What you are asked to do | Using the records below, locate all lines containing "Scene" and return them.

Stored records |
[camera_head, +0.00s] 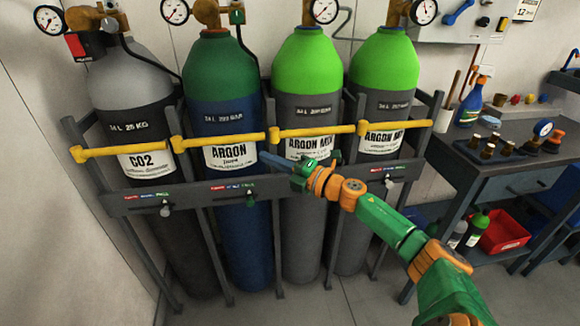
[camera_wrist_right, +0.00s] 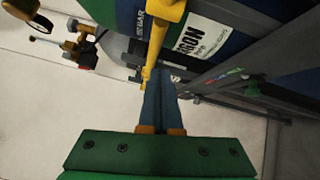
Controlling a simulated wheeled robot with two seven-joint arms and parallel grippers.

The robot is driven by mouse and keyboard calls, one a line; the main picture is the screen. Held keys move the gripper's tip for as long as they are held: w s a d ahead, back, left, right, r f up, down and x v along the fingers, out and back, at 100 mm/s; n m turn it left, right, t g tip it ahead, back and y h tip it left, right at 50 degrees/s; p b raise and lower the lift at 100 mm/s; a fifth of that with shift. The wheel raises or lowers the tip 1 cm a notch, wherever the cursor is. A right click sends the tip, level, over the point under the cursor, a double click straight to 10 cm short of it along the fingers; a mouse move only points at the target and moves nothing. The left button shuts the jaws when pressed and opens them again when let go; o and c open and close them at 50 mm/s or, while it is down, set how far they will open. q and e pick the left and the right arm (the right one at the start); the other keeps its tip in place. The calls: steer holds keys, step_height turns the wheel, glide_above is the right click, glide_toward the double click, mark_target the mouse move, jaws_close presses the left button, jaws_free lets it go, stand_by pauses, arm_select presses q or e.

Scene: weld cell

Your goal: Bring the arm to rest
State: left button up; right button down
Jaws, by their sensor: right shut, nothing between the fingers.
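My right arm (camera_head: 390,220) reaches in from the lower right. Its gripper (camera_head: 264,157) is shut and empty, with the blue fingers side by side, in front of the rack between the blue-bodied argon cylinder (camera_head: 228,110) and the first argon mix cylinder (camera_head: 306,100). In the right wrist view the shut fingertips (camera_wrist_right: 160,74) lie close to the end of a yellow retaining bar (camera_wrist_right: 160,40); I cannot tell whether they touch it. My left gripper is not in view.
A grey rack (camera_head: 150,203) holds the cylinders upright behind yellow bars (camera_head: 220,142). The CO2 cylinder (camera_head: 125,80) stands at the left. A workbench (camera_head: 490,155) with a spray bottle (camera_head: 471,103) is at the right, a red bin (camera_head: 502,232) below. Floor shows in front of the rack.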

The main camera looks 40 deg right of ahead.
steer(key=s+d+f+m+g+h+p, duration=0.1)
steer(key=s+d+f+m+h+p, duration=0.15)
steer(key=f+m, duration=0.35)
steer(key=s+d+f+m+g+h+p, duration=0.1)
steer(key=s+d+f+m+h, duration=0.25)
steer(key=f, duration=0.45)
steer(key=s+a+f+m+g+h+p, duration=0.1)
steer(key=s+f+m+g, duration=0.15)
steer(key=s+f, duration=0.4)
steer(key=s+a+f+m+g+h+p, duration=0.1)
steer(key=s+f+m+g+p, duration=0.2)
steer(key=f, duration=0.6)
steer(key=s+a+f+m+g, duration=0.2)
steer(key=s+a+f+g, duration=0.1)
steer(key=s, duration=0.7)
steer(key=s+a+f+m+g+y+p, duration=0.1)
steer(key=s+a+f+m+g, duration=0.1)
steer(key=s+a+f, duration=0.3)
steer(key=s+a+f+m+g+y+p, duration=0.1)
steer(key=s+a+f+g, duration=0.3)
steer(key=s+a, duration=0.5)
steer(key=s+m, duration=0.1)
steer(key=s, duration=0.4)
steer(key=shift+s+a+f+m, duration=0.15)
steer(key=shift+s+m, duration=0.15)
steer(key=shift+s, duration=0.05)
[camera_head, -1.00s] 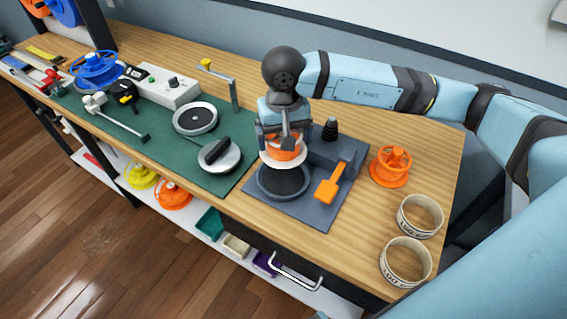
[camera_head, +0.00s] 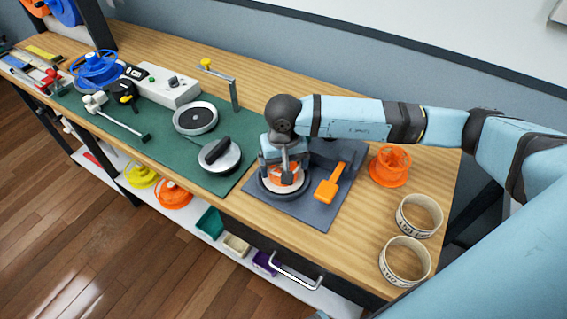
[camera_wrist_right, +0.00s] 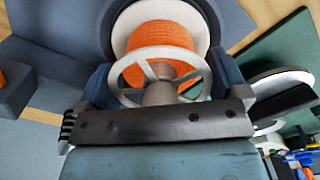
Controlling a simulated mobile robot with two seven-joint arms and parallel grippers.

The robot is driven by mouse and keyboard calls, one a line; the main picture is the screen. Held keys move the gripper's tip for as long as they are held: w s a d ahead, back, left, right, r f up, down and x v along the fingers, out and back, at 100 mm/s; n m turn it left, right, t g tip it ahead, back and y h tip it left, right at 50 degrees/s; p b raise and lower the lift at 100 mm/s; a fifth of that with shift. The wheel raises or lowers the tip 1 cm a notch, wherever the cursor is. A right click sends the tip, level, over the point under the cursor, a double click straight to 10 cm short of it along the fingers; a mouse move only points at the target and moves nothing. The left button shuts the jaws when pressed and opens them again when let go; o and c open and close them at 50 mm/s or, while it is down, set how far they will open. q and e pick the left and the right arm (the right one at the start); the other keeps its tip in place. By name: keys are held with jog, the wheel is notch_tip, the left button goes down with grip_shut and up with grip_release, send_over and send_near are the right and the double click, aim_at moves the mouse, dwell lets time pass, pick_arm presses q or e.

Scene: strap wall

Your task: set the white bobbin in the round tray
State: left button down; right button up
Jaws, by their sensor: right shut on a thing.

...

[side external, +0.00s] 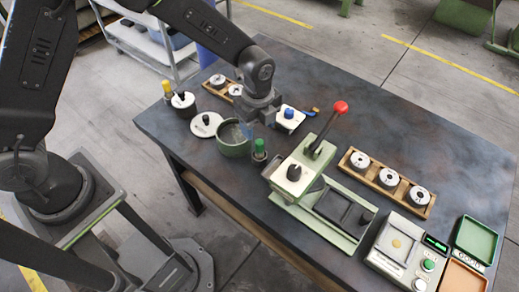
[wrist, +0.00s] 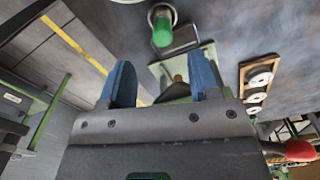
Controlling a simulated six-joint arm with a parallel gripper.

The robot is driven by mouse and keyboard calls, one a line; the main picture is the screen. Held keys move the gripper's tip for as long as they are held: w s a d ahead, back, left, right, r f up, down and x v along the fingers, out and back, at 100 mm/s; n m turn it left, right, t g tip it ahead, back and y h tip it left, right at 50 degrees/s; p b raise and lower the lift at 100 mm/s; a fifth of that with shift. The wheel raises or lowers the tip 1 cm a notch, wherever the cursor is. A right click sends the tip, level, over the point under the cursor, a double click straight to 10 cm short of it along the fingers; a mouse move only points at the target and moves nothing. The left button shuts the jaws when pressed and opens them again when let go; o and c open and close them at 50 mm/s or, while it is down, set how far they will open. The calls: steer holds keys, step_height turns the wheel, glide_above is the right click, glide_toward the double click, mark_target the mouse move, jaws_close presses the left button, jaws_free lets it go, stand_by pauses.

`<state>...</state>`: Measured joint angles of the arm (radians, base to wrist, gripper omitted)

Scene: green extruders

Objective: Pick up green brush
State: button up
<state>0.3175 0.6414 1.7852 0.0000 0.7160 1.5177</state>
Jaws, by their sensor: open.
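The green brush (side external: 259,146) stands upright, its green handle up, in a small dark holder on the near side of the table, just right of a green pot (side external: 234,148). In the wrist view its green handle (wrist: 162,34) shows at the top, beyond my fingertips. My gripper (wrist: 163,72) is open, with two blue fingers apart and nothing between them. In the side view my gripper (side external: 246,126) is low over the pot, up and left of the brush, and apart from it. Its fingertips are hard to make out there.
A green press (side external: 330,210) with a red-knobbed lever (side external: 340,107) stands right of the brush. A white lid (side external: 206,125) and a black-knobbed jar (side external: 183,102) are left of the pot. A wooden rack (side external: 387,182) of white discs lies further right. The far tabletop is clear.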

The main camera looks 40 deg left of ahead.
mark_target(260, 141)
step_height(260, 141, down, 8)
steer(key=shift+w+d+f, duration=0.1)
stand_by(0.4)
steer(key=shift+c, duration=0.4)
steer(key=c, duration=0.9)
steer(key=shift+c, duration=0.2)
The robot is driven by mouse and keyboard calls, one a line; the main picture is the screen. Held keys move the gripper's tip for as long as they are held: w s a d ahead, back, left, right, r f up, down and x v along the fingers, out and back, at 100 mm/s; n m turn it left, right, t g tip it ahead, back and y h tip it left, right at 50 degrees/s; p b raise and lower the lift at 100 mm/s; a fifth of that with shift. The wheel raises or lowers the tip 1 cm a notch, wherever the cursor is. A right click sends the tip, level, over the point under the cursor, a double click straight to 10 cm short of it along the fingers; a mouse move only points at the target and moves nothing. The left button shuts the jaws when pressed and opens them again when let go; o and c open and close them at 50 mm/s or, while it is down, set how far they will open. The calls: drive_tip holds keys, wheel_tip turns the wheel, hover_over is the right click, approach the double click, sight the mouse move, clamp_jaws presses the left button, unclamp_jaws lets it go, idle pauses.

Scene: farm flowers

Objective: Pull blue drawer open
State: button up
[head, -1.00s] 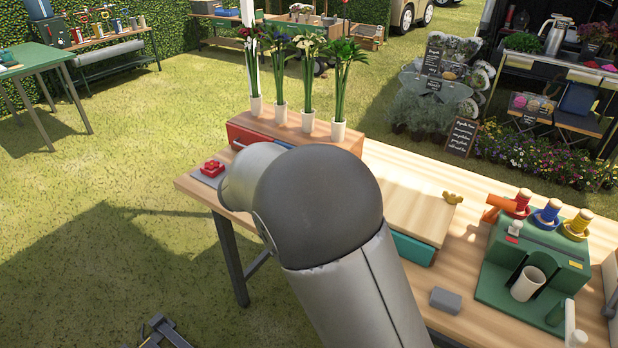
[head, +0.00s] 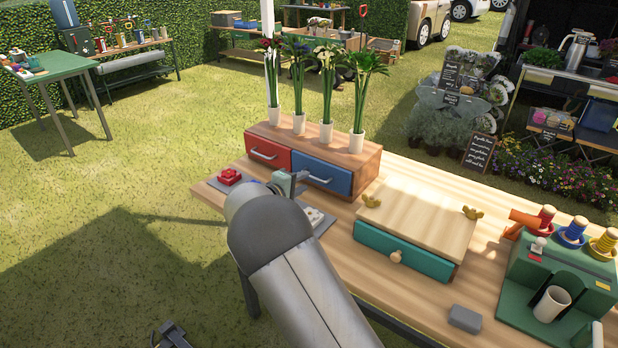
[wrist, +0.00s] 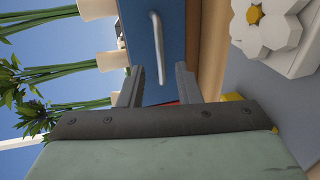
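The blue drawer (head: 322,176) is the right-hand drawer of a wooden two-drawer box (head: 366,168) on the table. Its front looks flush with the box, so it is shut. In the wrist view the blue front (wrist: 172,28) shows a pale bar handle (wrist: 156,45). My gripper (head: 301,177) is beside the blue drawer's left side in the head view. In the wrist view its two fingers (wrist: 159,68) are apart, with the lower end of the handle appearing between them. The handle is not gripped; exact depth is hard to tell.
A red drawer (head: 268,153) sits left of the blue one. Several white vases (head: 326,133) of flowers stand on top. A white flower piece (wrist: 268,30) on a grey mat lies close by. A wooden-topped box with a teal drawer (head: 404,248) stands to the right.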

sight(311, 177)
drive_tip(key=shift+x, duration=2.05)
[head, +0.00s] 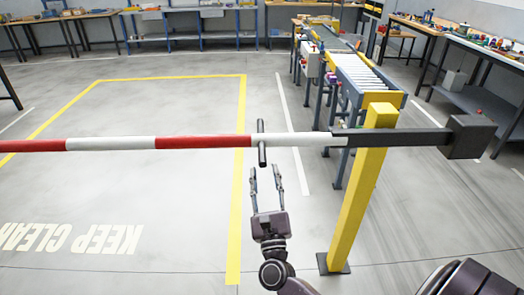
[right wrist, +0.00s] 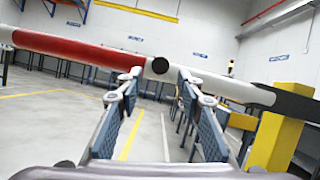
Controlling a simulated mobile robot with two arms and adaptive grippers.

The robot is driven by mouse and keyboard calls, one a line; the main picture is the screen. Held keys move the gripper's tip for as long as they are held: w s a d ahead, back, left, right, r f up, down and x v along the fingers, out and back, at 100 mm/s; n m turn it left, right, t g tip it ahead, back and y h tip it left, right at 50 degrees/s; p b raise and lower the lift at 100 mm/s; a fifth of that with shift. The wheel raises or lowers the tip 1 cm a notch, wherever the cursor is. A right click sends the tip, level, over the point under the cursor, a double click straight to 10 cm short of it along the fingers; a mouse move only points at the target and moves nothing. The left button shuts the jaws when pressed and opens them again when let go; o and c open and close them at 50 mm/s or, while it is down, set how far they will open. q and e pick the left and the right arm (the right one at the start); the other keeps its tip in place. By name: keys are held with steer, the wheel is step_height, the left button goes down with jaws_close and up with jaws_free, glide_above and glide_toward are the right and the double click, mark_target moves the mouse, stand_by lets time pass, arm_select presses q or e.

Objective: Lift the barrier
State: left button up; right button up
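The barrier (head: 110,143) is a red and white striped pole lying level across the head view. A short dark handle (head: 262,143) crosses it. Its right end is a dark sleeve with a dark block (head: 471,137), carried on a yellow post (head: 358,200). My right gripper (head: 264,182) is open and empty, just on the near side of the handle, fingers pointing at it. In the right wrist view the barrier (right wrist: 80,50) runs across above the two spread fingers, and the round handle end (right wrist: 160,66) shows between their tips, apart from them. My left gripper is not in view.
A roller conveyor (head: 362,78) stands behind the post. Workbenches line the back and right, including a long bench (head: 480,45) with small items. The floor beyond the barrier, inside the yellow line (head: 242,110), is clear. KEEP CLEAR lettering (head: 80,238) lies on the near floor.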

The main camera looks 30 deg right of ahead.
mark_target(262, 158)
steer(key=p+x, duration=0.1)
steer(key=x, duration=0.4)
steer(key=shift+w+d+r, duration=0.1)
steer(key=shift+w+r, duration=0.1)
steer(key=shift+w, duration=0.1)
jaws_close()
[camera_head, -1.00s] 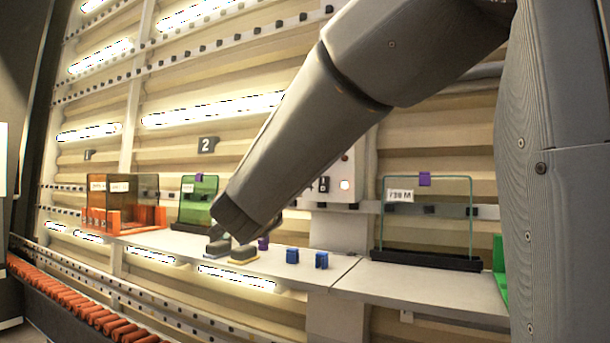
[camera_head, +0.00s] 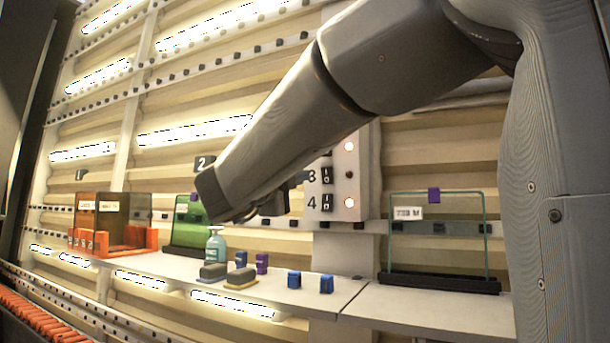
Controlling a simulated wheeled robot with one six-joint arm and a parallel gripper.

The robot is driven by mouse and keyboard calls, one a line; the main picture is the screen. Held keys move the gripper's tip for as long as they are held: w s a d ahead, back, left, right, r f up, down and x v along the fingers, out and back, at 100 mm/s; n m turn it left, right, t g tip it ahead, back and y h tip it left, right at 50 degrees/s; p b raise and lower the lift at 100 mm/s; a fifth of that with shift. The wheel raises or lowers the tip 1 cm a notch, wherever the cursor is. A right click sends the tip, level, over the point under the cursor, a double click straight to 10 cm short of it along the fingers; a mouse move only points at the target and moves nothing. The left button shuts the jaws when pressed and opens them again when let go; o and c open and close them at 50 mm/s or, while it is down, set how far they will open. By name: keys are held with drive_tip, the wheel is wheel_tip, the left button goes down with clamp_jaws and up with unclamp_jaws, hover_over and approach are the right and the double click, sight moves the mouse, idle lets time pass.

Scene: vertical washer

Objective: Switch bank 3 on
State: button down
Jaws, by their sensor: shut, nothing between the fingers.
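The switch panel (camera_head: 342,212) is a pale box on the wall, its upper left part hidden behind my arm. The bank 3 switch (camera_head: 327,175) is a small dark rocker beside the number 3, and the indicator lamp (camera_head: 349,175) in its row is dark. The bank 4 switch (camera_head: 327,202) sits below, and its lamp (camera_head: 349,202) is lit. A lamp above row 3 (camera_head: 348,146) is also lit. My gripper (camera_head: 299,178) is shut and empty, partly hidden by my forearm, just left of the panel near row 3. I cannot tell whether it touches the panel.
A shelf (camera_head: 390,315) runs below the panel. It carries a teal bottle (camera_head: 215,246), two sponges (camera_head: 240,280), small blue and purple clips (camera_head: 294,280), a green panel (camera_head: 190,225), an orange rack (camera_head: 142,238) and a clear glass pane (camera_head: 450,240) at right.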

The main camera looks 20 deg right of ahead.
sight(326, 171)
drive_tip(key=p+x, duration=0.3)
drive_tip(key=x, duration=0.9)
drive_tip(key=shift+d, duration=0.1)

--

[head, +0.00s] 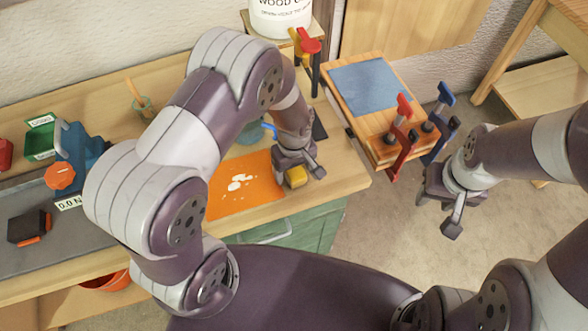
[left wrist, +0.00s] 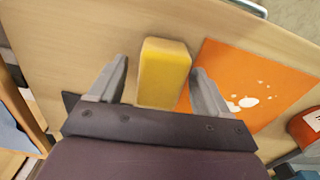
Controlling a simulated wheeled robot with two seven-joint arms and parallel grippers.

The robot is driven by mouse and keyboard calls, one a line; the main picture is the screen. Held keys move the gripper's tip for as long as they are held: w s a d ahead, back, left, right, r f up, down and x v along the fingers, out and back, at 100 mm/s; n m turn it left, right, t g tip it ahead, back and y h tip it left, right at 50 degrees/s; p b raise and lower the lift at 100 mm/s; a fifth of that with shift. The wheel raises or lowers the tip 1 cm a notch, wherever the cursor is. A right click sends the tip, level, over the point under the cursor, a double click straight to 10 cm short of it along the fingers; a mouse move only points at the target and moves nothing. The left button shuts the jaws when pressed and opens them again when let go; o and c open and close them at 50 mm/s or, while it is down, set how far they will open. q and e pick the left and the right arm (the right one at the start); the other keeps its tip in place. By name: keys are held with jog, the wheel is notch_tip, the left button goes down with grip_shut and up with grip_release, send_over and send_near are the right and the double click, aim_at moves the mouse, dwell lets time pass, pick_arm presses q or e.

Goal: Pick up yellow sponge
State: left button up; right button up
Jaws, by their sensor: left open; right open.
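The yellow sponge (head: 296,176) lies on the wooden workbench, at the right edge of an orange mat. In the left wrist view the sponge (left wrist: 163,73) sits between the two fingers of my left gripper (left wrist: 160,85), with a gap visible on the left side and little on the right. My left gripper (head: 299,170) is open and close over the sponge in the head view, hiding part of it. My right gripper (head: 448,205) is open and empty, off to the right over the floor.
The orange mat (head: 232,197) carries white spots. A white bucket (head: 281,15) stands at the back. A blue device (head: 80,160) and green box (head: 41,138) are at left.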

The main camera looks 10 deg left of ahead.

Answer in full |
Scene: weld cell
Scene: strap wall
Scene: green extruders
Scene: farm flowers
Scene: vertical washer

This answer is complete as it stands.